THE PROBLEM
Copy out each line of the material in which the word "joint" appears.

---*---

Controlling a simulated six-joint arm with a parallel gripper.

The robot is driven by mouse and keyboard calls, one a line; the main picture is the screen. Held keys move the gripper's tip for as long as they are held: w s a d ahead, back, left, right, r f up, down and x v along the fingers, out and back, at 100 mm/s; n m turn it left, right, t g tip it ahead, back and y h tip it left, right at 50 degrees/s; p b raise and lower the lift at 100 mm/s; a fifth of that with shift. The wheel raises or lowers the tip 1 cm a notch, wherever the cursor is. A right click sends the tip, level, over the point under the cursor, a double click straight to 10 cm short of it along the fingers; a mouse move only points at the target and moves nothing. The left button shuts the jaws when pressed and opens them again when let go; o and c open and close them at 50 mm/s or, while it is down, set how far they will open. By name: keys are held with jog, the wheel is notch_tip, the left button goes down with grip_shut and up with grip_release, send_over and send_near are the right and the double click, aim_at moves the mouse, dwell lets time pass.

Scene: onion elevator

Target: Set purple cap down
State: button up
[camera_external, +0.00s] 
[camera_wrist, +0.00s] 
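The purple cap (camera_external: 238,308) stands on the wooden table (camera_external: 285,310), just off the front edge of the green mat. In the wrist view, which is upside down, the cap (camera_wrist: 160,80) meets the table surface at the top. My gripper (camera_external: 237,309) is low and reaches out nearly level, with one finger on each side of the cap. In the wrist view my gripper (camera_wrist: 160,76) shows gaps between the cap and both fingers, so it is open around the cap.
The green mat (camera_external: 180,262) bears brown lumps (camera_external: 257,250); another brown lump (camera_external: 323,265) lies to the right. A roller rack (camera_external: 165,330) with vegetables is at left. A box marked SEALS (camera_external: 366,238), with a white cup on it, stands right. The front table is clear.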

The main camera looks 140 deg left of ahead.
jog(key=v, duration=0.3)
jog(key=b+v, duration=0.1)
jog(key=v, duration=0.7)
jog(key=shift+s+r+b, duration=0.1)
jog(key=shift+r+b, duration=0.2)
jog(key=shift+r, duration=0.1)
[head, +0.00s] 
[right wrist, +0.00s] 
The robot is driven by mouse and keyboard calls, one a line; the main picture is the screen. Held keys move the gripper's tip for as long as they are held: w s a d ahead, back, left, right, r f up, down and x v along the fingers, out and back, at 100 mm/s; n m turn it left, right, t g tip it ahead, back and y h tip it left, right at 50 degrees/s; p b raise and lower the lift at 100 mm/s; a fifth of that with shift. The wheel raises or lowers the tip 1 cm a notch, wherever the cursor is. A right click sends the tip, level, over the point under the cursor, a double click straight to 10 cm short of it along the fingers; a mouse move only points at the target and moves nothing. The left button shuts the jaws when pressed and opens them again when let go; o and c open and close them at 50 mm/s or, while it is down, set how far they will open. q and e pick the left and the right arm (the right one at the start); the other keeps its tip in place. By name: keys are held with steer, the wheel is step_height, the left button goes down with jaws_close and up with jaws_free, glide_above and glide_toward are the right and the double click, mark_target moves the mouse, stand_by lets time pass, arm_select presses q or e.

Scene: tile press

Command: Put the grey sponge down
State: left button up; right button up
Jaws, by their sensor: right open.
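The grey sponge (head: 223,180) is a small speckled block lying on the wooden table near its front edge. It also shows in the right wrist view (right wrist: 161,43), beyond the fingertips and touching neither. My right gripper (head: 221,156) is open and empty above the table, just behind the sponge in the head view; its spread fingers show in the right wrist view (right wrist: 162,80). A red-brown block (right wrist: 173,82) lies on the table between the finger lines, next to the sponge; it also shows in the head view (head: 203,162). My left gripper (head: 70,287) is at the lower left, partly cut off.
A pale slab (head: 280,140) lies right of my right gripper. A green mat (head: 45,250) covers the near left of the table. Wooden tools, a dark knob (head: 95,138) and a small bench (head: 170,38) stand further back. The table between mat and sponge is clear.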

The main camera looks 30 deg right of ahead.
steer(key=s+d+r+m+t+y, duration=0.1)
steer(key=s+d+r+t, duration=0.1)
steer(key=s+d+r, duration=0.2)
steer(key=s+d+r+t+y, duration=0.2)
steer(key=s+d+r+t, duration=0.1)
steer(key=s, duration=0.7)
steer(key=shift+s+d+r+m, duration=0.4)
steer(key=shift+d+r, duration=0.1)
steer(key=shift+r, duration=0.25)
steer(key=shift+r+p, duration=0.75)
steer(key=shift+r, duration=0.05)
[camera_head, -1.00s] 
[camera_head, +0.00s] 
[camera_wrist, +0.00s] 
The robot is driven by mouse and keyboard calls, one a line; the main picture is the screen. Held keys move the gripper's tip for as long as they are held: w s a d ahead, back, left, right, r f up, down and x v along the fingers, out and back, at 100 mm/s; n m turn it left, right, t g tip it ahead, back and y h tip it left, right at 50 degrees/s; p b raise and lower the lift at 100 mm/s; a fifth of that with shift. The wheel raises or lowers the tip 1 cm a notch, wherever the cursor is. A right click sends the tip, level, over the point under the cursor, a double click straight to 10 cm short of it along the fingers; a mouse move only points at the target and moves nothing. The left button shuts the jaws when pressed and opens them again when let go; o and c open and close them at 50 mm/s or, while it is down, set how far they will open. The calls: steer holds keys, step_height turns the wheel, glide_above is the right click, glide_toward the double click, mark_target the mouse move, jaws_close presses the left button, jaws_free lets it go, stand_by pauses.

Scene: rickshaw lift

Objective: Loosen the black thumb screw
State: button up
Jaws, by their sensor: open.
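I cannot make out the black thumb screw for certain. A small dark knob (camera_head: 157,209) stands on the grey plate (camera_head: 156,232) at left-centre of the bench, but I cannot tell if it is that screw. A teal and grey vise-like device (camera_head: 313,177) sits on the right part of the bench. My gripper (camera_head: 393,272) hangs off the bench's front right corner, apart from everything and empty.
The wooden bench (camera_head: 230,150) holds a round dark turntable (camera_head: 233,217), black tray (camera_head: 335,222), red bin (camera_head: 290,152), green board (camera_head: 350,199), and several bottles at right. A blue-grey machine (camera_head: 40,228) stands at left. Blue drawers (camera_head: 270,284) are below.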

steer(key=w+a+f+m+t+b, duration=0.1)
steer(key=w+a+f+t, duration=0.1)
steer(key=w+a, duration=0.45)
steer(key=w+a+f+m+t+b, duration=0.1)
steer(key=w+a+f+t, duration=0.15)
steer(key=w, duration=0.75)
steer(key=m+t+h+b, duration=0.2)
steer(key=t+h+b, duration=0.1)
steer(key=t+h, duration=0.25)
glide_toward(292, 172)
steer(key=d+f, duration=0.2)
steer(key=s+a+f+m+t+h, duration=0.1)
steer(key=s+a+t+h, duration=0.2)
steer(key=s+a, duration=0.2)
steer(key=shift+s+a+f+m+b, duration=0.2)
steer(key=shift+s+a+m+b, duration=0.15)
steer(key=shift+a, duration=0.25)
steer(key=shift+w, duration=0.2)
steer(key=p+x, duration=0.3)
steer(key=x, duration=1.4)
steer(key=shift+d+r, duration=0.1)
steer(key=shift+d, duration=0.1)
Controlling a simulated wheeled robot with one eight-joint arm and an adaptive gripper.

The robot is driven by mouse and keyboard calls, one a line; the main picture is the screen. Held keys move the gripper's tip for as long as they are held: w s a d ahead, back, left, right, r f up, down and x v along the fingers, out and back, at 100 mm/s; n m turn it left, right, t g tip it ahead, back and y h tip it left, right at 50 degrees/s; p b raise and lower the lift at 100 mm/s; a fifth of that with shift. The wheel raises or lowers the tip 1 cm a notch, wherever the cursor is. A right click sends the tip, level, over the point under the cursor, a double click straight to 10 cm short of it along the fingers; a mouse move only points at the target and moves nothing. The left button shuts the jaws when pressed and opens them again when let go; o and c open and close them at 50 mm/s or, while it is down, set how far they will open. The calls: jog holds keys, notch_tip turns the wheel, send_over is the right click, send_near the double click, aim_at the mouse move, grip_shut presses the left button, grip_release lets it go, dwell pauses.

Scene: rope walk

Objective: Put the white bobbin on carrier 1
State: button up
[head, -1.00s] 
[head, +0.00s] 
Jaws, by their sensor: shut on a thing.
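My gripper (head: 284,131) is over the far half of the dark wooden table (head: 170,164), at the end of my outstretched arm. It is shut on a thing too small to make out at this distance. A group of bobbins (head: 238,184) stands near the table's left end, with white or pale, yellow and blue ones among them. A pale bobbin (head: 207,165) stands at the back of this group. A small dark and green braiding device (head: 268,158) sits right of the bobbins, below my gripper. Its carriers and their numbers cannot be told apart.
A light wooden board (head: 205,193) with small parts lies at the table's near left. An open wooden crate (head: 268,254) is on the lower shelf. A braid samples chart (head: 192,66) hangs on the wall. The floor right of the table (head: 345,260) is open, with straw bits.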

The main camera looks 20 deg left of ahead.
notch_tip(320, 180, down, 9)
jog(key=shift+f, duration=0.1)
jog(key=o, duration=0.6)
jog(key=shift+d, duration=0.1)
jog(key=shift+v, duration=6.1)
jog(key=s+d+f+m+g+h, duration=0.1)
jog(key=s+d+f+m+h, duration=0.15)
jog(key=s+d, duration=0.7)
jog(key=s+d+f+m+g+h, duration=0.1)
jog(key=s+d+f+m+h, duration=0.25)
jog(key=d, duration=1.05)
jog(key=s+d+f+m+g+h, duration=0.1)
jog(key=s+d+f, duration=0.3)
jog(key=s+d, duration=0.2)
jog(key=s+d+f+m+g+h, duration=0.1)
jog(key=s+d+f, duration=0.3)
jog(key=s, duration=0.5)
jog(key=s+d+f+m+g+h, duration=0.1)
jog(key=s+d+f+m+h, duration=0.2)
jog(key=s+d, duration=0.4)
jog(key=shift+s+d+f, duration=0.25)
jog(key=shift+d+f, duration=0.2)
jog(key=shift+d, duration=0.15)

---*---

OUTPUT
Controlling a simulated six-joint arm with a parallel gripper.
Controlling a simulated wheeled robot with one eight-joint arm and an adaptive gripper.

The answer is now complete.